“West Point is wasted on cadets!”
As a Tac, this half-joking assertion by a visiting professor of history at USMA stuck in my mind. Cadets are so busy just surviving, they neither fully understand nor appreciate the long-term benefits of the often-painful process. Now, after 50+ years, I appreciate even more what West Point achieved. It’s not too much to say that my experiences at West Point shaped my character, purpose, vision, and goals in life more than any other place.
Clearly, it was there I was introduced to the Profession of Arms and the Brotherhood of Warriors into what became my life calling. West Point taught me how to think and act honorably; commit humbly to a cause greater than myself; live a rigorous, disciplined life in mind, body, and soul; experience daily situations to succeed or fail as a follower and leader; retain a good sense of humor, especially in the midst of high stress; and rely on the close support, strong encouragement, and teamwork of company and classmates who became – and remain – closest friends. All these hard-knock experiences and more come to mind.
One aspect, however, that stands out was setting priorities. As a Plebe, I learned quickly that much more was expected of me than I could deliver.
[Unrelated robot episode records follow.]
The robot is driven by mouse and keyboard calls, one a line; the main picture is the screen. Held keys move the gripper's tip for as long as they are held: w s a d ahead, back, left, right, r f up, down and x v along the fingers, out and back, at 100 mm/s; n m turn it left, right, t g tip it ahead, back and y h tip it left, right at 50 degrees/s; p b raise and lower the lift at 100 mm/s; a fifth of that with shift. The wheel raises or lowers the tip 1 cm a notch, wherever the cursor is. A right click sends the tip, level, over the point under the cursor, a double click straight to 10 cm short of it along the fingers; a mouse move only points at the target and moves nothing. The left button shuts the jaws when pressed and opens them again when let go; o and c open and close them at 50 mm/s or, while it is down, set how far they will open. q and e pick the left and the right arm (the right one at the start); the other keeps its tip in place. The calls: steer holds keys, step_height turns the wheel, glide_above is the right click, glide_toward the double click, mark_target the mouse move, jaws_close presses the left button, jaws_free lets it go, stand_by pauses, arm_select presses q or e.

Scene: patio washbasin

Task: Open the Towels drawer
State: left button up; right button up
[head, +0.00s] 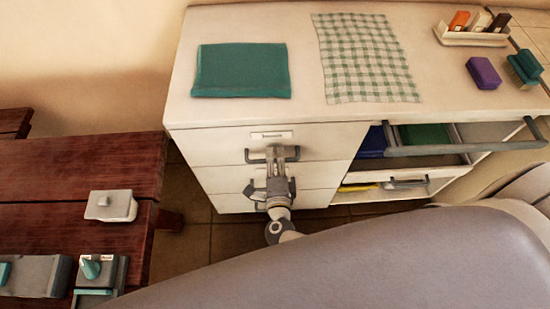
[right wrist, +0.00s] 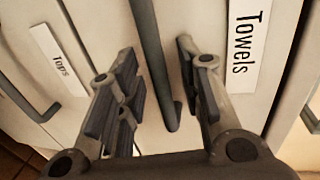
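The Towels drawer (right wrist: 285,75) is in the white cabinet and looks shut. Its label, "Towels", is readable in the right wrist view. In the head view it appears to be the middle drawer (head: 220,180) of the left stack, partly hidden by my right gripper. Its dark bar handle (right wrist: 150,60) lies between the fingers of my right gripper (right wrist: 158,95). The fingers are apart, one on each side of the handle, with gaps visible. In the head view, my right gripper (head: 272,182) is at the drawer fronts. My left gripper is not in view.
A "Tops" drawer label (right wrist: 58,60) is on the neighbouring front. An open drawer (head: 430,150) juts out at right, with a partly open one (head: 405,184) below. A green folded cloth (head: 240,70) and checked cloth (head: 365,60) lie on top. A wooden bench (head: 75,160) stands left.

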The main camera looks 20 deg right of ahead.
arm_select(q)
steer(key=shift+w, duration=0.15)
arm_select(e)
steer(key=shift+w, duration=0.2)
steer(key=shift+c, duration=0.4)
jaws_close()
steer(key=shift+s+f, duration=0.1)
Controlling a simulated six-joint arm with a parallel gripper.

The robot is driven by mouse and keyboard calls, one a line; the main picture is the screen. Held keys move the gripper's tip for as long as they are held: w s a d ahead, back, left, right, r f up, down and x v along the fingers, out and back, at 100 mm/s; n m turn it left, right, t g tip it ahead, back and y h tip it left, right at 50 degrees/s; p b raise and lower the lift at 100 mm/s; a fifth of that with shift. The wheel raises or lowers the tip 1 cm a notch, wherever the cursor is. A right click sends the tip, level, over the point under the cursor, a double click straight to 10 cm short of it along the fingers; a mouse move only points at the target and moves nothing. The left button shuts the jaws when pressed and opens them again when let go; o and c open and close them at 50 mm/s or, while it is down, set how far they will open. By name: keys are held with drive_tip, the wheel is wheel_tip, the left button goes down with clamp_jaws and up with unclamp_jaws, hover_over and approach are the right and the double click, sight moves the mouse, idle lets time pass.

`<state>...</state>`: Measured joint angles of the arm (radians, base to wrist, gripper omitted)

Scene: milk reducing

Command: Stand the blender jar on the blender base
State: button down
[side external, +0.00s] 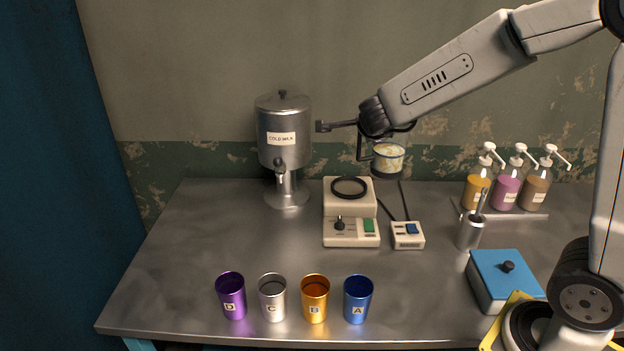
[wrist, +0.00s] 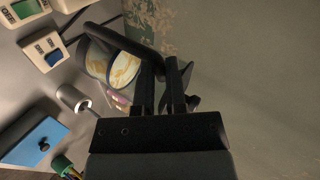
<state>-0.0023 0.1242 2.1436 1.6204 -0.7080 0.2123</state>
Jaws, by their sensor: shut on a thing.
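The blender jar (side external: 388,159) is clear with pale, creamy contents and looks roughly upright in the air, right of and above the blender base. My gripper (side external: 372,124) is shut on its black handle. In the wrist view the jar (wrist: 121,70) is beside my gripper (wrist: 162,78), with the handle running to the fingers; the exact grip is partly hidden. The blender base (side external: 351,213) is a cream box with a black ring seat (side external: 349,188) on top, a knob and a green switch. The ring seat is empty in the side view.
A milk dispenser (side external: 284,135) stands left of the base. A switch box (side external: 407,235) with cables is right of it. Pump bottles (side external: 507,187), a metal cup (side external: 470,234) and a blue-lidded box (side external: 504,280) stand right. Several cups (side external: 315,301) line the front.

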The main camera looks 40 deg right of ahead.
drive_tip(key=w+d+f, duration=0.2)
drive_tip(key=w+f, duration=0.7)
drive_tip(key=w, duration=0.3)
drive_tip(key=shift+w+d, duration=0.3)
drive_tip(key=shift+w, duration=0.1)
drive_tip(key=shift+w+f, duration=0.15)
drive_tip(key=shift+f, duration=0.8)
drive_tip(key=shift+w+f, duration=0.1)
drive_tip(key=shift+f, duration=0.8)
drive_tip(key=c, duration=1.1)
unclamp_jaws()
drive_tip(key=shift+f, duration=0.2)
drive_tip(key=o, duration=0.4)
Planning ahead, prioritizing tasks, and taking the right action at the right time was the only way to survive! Lesson learned: no plan survives first contact with the enemy but failing to plan is planning to fail. I grew accustomed to a life of action, not contemplation, first on a personal level, then as a leader. Under the daily stress of cadet life, a solid foundation was laid in setting priorities, making plans, and taking action to accomplish the mission: in classrooms, barracks, and in the field.
More important and enduring than any of those skills, however, were the relationships forged at West Point. The bonds of brotherhood sealed by trial during those four challenging USMA years laid the foundation for future bonds of marriage, family, faith, and service to others all my life. The ancient Celts had a phrase for those places where the physical and spiritual worlds seem to meet: “thin places.” For me and my family, West Point is a “thin place.”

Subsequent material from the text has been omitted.